## WHAT TO DO
Give again, exactly as written, the lines of the records below from the line with "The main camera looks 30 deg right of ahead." to the line with "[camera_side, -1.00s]". Both end lines count; pictures do not.

= = =

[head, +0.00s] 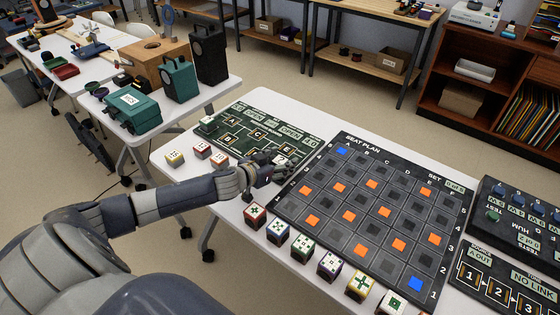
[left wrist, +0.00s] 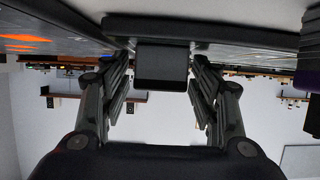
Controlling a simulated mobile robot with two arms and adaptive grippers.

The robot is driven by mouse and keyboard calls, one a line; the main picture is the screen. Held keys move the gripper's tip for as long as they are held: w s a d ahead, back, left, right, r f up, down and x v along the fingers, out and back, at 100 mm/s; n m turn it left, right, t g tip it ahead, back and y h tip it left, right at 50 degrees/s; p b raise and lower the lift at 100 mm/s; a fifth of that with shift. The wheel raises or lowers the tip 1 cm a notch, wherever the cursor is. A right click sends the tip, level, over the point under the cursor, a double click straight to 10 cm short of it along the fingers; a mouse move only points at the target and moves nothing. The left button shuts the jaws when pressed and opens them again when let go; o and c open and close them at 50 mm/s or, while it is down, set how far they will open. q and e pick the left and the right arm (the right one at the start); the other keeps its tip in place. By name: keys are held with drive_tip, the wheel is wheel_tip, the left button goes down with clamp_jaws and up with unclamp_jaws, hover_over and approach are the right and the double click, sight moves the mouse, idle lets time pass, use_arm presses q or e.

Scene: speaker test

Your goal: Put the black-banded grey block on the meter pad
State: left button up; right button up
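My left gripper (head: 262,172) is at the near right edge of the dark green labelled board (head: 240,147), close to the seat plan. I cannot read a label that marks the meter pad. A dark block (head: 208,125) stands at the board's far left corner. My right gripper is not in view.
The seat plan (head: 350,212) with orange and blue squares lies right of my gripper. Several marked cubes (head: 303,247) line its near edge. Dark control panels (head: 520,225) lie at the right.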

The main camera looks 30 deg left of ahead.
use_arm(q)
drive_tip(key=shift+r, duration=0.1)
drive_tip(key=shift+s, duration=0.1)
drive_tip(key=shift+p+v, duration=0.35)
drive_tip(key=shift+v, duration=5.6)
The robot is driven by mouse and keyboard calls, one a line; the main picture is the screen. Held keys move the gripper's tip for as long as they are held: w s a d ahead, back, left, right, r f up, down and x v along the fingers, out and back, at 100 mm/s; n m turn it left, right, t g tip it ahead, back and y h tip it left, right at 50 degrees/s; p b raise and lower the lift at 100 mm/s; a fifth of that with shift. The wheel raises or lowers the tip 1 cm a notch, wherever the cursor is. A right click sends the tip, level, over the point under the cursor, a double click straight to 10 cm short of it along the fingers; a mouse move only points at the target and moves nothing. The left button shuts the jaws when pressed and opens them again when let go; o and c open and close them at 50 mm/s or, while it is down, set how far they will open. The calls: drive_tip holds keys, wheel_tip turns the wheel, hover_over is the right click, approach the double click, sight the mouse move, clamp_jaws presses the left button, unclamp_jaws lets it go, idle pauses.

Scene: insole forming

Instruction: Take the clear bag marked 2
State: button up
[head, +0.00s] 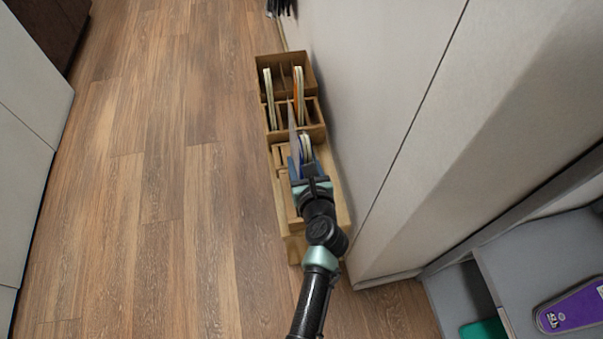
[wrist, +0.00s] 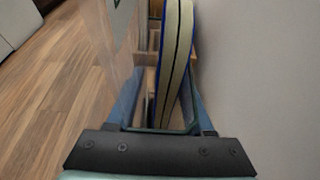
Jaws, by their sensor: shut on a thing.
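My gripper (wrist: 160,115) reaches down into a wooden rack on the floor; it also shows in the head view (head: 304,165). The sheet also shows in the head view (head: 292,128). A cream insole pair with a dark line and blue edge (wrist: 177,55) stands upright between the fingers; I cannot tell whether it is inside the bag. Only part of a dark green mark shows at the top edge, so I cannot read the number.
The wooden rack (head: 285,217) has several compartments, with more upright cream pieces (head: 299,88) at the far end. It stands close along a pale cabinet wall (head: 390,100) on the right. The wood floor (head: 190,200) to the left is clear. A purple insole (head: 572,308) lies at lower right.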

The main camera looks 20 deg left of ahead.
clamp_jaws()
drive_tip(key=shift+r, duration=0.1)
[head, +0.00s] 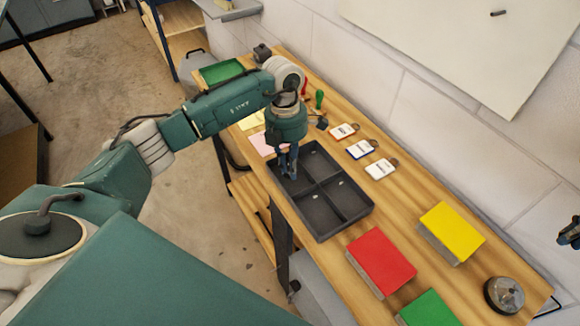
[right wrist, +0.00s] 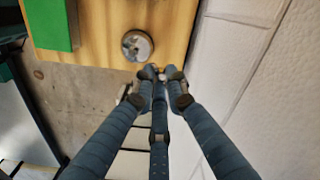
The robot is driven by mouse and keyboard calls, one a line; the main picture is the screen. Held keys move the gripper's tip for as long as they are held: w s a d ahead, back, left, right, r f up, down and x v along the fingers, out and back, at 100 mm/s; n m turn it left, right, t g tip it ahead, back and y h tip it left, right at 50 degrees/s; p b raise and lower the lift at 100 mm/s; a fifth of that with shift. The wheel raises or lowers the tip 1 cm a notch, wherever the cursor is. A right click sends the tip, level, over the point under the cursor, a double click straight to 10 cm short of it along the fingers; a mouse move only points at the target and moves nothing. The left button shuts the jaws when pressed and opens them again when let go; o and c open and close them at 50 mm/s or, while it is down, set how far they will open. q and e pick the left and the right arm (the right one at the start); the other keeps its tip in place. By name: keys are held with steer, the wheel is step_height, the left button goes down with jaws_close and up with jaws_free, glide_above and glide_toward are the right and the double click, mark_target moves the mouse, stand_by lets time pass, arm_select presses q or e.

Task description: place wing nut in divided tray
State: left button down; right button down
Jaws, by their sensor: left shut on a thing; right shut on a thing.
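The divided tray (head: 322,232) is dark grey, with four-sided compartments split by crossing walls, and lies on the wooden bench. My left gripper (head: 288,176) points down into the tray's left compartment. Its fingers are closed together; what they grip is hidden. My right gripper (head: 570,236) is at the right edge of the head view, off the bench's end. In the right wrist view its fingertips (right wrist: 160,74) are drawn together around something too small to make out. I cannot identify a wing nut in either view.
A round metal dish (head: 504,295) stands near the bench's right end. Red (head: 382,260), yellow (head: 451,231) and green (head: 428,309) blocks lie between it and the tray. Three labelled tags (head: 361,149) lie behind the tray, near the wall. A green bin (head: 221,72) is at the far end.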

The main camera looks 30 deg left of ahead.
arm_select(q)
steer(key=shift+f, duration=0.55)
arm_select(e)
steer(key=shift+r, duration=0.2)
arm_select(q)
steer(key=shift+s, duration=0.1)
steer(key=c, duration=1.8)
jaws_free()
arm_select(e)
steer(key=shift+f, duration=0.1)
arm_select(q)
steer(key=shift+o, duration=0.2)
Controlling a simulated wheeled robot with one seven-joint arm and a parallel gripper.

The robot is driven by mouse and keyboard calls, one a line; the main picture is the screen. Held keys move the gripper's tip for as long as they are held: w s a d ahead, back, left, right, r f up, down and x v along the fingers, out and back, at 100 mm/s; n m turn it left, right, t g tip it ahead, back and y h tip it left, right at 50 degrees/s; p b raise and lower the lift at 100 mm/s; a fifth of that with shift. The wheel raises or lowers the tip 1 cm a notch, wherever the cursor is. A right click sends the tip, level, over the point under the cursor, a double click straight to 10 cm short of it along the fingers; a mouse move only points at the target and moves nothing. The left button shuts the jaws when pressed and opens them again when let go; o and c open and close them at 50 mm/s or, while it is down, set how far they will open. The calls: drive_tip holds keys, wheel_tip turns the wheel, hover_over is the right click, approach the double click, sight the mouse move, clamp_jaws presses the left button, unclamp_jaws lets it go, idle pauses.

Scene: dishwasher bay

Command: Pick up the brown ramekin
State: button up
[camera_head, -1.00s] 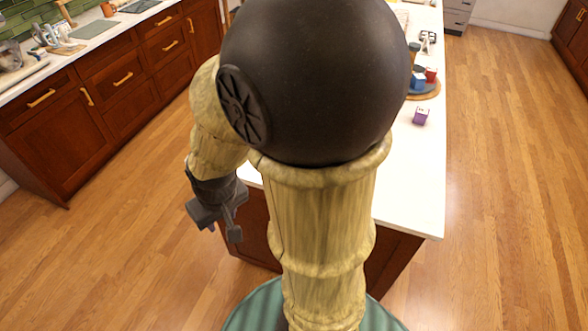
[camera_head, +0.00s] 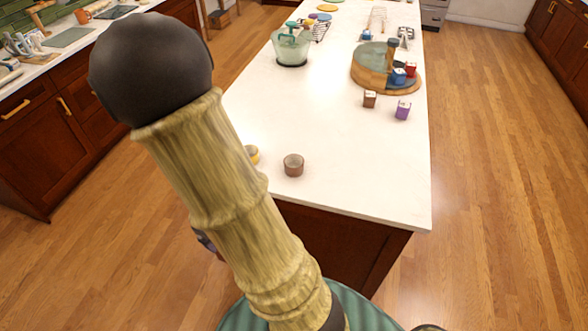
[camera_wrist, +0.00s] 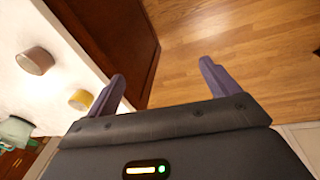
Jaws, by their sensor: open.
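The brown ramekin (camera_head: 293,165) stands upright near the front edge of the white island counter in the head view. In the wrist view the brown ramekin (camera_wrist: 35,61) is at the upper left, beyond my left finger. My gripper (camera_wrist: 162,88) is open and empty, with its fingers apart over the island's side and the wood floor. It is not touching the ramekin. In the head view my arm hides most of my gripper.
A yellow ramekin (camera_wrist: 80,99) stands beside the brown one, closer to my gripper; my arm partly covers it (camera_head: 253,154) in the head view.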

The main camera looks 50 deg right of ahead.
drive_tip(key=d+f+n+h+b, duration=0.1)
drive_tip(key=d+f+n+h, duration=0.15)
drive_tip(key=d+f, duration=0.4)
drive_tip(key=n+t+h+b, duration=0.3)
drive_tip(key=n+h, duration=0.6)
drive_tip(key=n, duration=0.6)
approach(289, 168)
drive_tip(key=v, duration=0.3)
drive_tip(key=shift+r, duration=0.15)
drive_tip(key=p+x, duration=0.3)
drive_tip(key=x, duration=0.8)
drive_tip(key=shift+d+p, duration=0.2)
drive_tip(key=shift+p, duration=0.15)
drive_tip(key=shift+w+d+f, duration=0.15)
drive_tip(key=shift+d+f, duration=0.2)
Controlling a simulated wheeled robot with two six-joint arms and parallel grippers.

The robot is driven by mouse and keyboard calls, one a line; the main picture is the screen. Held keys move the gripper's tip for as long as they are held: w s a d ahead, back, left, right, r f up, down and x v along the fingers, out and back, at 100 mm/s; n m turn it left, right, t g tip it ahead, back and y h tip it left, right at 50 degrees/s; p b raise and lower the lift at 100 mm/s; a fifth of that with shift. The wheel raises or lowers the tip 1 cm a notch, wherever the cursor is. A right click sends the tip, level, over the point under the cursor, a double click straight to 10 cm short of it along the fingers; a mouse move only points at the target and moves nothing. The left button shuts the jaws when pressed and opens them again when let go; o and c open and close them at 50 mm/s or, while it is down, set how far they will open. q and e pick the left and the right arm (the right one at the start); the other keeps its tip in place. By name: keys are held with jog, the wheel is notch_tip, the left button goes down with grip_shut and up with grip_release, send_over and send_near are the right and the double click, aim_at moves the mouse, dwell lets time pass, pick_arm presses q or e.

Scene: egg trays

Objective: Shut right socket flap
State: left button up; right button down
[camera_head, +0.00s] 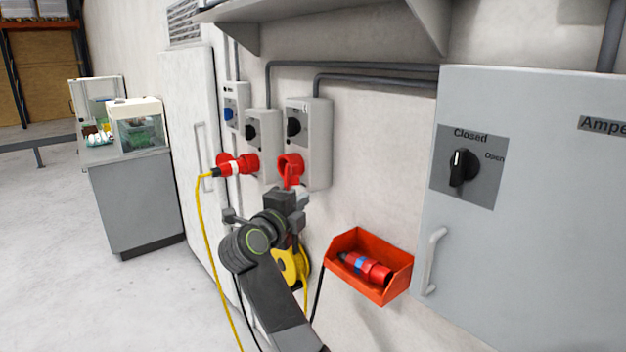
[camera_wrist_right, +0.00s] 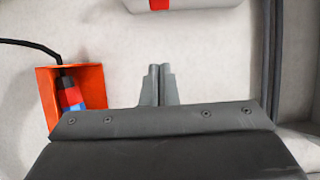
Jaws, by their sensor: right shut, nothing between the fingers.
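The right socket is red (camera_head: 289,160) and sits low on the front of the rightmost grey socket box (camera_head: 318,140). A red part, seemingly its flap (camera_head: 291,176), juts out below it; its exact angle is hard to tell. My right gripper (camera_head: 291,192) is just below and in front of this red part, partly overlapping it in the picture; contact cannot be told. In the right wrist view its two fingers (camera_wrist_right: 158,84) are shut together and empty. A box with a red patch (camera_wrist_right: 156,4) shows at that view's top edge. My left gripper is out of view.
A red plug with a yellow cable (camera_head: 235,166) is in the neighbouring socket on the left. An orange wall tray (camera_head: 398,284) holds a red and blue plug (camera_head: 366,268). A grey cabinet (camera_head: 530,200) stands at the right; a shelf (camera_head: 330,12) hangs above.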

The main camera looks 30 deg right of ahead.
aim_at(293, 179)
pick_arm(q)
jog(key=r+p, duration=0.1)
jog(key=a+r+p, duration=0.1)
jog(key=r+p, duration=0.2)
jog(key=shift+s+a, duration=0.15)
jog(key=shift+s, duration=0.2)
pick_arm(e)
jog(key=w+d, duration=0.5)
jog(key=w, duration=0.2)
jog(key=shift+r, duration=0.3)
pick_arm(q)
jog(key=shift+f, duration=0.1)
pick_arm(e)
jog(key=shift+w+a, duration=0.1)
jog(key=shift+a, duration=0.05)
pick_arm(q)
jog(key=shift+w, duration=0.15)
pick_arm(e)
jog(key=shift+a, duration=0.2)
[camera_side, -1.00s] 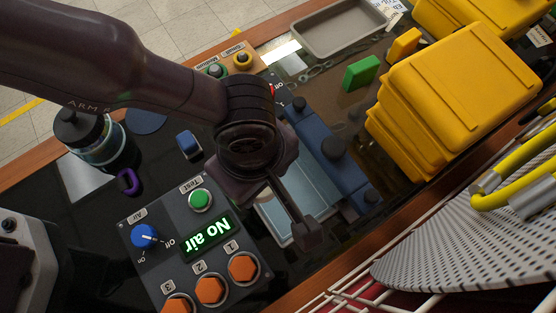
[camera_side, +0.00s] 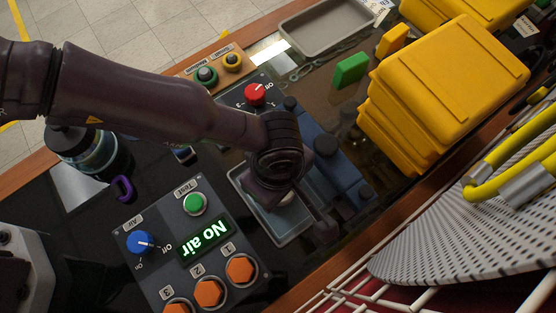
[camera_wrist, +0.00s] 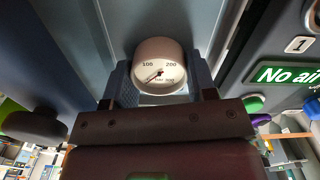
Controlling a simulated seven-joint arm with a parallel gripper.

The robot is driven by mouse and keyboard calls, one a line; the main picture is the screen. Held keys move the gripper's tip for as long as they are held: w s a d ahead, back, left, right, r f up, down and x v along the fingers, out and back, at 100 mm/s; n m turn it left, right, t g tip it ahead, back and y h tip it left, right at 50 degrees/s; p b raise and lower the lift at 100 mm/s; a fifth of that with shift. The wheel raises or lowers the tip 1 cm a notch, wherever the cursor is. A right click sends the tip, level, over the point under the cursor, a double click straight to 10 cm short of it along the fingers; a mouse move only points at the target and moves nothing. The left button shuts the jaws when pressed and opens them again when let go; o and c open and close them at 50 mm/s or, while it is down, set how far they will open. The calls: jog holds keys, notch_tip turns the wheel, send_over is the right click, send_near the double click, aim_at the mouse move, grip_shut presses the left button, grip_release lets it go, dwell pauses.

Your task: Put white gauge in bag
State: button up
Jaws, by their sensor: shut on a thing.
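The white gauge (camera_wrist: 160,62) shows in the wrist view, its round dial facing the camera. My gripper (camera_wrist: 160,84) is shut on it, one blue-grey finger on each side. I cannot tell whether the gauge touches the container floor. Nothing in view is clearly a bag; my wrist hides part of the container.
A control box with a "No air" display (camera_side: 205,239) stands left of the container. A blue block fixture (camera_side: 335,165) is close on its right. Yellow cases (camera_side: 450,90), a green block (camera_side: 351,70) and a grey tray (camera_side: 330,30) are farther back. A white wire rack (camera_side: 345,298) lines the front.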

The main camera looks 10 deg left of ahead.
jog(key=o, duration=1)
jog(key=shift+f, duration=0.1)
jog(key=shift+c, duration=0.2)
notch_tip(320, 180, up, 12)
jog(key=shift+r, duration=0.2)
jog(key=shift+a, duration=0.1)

= = =

## FINISHED ANSWER
The main camera looks 30 deg right of ahead.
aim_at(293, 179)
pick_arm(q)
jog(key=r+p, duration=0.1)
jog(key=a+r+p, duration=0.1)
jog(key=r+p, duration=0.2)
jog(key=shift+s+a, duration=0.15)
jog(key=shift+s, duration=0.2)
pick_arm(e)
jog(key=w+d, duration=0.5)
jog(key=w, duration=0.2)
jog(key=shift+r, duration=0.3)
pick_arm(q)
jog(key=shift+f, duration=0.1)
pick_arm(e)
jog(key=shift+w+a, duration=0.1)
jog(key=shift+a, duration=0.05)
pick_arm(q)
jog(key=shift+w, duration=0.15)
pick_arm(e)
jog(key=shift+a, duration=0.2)
[camera_side, -1.00s] 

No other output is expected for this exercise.